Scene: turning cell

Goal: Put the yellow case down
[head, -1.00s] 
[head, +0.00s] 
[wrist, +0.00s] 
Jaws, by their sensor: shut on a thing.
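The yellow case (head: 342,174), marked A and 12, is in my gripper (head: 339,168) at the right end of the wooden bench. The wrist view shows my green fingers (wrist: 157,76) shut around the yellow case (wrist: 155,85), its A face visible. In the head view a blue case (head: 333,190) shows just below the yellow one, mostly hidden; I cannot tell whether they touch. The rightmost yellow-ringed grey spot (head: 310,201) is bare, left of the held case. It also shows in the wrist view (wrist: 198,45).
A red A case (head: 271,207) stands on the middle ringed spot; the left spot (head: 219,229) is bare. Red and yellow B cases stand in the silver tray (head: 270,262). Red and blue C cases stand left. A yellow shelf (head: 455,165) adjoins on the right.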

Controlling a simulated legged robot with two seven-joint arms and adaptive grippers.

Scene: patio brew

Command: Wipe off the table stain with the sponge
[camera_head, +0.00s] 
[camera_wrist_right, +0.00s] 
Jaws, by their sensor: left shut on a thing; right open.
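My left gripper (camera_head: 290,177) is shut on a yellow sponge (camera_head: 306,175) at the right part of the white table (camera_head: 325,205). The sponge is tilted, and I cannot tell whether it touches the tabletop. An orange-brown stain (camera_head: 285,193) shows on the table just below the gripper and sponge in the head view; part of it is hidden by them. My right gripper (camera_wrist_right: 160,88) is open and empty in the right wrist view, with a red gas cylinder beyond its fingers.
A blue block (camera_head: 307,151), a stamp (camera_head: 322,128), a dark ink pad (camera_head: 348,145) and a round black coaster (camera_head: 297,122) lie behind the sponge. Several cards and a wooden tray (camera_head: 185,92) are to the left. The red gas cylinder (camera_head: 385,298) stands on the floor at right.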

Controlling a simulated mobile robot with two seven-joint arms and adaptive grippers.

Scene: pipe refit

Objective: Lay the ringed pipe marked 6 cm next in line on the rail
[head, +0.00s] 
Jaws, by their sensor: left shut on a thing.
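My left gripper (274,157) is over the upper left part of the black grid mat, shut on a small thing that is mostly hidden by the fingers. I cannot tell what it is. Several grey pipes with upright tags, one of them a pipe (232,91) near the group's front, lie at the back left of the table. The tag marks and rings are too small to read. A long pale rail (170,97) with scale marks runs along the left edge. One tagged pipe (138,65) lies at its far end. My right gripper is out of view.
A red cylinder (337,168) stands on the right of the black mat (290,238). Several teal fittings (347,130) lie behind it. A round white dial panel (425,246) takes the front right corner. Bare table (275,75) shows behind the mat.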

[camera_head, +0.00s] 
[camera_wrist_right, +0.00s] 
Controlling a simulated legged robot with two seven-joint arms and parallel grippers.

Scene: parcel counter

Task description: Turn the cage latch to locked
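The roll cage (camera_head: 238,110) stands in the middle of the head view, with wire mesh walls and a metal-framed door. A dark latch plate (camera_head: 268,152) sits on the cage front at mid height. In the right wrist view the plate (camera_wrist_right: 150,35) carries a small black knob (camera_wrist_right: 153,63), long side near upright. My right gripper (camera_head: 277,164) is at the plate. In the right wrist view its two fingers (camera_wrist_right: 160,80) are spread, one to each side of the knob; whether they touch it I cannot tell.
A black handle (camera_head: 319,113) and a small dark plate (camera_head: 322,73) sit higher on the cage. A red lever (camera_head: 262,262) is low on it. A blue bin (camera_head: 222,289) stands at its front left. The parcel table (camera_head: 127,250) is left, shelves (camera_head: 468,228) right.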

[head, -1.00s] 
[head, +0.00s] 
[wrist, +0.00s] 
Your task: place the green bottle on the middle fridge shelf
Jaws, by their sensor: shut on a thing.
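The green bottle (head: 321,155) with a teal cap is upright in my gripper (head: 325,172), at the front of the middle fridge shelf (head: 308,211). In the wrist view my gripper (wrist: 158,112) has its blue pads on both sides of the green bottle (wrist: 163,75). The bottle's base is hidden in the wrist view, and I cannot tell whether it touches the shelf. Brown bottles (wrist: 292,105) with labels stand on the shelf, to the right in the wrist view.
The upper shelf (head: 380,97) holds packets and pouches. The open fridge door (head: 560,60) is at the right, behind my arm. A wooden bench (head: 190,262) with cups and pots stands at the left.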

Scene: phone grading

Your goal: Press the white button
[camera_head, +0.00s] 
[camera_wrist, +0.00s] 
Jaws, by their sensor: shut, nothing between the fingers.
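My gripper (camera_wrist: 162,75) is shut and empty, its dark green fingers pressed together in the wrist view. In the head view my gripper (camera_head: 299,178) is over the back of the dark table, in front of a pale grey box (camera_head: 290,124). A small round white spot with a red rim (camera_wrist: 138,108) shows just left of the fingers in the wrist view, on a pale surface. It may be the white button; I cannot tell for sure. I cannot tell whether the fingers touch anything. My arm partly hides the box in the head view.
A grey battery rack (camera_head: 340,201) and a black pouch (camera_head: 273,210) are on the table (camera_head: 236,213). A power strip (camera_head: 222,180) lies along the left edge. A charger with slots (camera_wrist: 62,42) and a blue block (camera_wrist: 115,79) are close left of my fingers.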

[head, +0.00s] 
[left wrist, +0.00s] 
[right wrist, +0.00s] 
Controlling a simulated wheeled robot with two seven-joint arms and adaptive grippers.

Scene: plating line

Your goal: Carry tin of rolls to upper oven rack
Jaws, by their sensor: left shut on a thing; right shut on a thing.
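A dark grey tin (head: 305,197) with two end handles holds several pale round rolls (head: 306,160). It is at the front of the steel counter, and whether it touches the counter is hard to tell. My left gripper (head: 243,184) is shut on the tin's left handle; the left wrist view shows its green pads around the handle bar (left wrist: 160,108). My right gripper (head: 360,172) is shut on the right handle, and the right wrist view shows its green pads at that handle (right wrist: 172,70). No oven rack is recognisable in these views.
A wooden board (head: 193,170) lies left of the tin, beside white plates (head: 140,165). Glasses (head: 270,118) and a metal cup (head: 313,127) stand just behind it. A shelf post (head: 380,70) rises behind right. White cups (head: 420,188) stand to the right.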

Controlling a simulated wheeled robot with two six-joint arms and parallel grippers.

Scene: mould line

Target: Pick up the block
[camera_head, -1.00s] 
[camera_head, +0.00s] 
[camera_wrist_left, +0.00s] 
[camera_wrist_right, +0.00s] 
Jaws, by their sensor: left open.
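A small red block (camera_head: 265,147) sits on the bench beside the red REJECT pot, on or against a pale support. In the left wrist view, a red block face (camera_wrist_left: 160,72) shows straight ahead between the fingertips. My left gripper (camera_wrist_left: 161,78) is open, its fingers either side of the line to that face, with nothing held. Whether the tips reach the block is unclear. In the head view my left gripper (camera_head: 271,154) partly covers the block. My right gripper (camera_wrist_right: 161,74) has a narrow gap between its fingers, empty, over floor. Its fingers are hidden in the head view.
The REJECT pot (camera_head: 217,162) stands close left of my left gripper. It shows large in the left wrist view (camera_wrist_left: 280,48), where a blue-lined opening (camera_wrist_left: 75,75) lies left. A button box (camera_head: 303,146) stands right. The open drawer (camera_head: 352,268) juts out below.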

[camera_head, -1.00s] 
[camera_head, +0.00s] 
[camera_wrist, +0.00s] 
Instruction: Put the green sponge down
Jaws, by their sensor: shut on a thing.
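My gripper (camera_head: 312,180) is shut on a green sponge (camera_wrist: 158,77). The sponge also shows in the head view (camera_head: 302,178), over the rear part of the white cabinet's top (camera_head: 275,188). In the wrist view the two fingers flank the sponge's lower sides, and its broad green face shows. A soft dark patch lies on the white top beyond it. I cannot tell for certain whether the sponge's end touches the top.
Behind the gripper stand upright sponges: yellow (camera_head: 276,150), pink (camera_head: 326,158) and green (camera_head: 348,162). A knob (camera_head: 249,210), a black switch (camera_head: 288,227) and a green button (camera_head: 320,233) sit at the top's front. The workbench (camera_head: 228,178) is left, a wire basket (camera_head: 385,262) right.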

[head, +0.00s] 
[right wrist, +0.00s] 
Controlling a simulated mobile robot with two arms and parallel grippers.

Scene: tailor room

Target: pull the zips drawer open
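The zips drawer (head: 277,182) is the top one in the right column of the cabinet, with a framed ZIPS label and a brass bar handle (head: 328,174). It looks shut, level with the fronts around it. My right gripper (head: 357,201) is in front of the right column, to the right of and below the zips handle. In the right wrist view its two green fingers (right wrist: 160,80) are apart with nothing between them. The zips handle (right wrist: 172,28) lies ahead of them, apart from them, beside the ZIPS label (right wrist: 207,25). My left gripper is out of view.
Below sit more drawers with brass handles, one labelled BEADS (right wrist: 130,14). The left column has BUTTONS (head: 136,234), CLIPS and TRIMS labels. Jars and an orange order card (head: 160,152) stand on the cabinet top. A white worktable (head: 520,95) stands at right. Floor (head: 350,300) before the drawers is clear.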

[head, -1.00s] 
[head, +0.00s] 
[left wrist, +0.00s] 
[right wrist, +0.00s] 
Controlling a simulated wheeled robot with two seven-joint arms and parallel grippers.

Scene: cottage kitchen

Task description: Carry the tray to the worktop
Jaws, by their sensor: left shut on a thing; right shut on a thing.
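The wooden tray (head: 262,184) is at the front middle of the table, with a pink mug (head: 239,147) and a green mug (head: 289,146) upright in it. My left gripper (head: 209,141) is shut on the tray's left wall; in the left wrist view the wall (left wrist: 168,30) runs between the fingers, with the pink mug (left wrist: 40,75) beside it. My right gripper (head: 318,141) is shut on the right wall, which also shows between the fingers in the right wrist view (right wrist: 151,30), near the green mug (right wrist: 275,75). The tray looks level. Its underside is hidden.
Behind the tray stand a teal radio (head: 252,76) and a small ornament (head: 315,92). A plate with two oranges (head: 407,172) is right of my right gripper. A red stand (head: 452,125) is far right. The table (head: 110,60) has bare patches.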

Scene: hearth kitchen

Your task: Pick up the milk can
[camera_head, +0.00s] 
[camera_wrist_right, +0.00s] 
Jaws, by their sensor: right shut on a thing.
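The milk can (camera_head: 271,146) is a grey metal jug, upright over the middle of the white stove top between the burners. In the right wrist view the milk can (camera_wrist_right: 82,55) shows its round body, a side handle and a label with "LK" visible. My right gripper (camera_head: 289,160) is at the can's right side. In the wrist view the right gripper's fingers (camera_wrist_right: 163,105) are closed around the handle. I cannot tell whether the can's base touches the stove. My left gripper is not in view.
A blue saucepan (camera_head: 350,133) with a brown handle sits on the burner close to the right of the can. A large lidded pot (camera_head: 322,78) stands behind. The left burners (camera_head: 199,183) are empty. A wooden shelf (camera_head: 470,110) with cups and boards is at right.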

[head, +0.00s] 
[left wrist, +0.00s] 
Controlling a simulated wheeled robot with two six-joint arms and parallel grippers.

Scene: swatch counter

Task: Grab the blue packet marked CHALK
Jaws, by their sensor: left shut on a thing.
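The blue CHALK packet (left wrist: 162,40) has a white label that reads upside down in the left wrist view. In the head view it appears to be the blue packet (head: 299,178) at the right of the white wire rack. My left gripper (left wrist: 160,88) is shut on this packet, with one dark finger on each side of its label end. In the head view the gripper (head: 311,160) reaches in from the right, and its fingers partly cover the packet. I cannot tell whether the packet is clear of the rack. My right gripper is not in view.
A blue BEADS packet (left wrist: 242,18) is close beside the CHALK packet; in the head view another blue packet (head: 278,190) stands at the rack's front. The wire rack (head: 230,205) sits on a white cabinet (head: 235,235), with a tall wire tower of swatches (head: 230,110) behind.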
========================================================================
* [EXERCISE PROMPT] In the records above, find the lines containing "Your" and copy them.

* [RESPONSE TO THIS TASK]
Your task: place the green bottle on the middle fridge shelf
Your goal: Press the white button
Your goal: Carry tin of rolls to upper oven rack
Your task: Pick up the milk can

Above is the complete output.